A new material might make very robust dental implants.
January 11, 2011

In the world of materials, strength (the amount of force a substance can withstand) and toughness (its capacity to resist fracturing) are not merely different attributes; they’re very difficult to achieve together. Now a collaboration of researchers from Caltech and the Department of Energy’s Lawrence Berkeley National Laboratory has created a form of glass that has both qualities. It’s stronger and tougher than steel or, indeed, any other known material. The material features palladium, a metal whose possible use in glasses was recognized 45 years ago.

Shatter proof: An electron micrograph taken after a bending test. The sample did not fracture.

“It’s probably the best damage-tolerant material we’ve seen,” says Robert Ritchie, a professor at the University of California, Berkeley, who tested the new material. He says no one has ever achieved such toughness from 100 percent glass and that the potential exists to mass-produce the glass.

Julia Greer, an assistant professor of Materials Science at Caltech, who was not involved with developing the material, says, “it has potential to overcome the limitations the metallic glasses always had.”

The work is outlined in a study published this week in the journal Nature Materials. Marios Demetriou, a professor at Caltech and lead author of the paper, says the work involved finding a particularly strong version of the simplest form of glass, called marginal glass, and then turning it into the even stronger form known as bulk glass.

“What we did here is find a very, very tough marginal glass made of palladium with small fractions of metalloids like phosphorus, silicon, and germanium, which yielded one-millimeter-thick samples. And we just said, let’s add very little of something that will make it bulk without making it brittle,” says Demetriou. By adding 3.5 percent silver to this marginal glass, Demetriou was able to increase the thickness to six millimeters while maintaining its toughness.

“The Achilles’ heel of these metallic glasses is that when you pull them in tension or try to deform them somehow, they fail catastrophically,” says Greer. This occurs through the formation of what’s termed “shear bands,” small defects which coalesce into vein-like patterns that rapidly evolve as cracks, causing the glass to break under extremely small strains. However, according to the researchers, the palladium glass generates so many of these bands that they form a blocking pattern that prevents cracks from propagating without impairing the material’s overall properties.
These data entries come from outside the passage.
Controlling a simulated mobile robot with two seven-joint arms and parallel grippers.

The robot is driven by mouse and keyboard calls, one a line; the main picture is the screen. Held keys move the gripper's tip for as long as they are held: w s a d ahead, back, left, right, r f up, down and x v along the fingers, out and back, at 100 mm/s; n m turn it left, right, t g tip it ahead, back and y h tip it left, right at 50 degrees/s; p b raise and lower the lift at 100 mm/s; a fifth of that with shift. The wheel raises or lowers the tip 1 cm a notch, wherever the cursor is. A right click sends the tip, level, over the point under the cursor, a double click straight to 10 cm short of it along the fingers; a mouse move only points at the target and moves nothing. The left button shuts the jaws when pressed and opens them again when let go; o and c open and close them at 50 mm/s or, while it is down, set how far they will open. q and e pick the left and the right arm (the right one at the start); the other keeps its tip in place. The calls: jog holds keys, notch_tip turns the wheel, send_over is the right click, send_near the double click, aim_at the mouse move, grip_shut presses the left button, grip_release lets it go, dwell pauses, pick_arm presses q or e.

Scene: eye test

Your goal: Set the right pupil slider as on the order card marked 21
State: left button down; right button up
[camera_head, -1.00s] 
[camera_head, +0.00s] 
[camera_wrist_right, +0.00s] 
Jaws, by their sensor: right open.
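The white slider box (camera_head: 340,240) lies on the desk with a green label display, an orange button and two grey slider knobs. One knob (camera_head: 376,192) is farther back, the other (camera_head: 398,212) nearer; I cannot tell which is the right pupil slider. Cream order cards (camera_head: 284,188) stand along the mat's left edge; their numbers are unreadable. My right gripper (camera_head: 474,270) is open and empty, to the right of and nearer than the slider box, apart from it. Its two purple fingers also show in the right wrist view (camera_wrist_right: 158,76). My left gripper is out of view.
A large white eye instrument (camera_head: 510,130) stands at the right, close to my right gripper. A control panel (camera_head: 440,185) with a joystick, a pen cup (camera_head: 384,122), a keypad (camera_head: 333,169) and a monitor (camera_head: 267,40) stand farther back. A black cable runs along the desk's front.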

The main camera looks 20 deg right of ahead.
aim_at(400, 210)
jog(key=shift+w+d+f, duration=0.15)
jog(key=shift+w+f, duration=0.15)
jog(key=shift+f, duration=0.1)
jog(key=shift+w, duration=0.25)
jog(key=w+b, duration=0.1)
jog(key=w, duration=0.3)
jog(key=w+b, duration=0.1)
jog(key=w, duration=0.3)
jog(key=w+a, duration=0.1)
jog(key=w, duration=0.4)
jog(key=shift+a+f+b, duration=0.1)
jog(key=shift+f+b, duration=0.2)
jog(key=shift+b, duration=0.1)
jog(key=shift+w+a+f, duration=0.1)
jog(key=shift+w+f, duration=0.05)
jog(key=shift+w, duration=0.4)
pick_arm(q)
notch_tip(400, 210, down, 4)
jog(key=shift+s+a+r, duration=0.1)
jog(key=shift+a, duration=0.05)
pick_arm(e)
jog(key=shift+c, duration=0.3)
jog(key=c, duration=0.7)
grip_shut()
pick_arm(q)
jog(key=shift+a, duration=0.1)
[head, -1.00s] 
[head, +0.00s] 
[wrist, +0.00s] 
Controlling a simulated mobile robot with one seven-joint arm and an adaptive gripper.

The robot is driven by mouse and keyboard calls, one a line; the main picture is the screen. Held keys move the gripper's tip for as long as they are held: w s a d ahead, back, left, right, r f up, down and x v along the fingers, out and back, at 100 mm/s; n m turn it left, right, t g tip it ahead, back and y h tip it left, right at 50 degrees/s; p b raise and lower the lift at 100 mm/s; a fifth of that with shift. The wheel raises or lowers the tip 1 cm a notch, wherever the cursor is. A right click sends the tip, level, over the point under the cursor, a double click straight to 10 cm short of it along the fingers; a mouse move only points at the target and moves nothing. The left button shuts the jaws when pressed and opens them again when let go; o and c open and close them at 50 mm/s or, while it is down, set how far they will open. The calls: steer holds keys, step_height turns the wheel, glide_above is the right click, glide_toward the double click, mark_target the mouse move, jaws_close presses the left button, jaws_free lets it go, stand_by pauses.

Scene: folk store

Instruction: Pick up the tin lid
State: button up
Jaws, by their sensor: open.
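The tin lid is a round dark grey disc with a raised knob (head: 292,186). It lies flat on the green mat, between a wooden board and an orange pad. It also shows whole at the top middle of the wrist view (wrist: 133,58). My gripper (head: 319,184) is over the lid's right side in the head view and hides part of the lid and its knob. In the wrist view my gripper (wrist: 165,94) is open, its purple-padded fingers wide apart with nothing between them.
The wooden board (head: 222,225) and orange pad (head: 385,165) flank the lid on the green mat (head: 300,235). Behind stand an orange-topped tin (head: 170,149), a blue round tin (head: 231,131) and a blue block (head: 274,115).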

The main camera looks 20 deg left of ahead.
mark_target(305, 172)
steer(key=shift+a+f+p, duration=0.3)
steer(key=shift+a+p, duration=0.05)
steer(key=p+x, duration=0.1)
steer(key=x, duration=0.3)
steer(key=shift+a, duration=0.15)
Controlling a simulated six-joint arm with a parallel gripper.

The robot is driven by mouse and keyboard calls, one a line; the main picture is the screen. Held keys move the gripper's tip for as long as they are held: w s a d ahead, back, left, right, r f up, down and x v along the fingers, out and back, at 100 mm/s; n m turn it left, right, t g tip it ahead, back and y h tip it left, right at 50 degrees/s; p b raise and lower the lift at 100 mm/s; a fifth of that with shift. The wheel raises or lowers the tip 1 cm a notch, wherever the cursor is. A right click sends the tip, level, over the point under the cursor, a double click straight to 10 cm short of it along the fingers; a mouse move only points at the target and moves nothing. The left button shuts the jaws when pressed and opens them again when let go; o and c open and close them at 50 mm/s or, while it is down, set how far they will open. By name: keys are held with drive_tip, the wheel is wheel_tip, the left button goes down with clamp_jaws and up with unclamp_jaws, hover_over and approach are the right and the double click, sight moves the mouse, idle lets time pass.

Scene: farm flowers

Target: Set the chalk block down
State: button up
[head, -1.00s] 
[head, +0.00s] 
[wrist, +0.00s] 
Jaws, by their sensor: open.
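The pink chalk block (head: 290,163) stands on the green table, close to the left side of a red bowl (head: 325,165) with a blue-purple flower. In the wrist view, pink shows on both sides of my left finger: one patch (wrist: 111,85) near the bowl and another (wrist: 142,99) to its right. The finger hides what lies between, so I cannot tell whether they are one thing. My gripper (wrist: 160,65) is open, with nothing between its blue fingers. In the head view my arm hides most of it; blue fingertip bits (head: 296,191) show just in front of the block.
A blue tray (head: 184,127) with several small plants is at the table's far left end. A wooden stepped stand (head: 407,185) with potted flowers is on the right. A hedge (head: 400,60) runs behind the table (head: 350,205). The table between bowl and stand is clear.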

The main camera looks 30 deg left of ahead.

Ritchie says it may be possible to combine other elements to make even better glasses. John Lewandowski, a professor of metallurgy at Case Western Reserve University, says, “One of the results from this project will be to spur a lot of work in related areas, examining the details, modeling it, analyzing temperature effects or what happens when you test it.”

The limitation is palladium’s very high cost. Therefore, Ritchie says, although there are countless structural applications that could utilize this material’s high strength and toughness—like automotive and aerospace components—many of them will prove impractical in the marketplace.

Demetriou is more optimistic. He believes there’s already demand for metallic glass and says a product like a dental implant made from the stuff could be available within the next five years. He says this would offer a “superior alternative” to traditional implants made of noble metals, which are softer and stiffer and thus more likely to wear or cause bone atrophy.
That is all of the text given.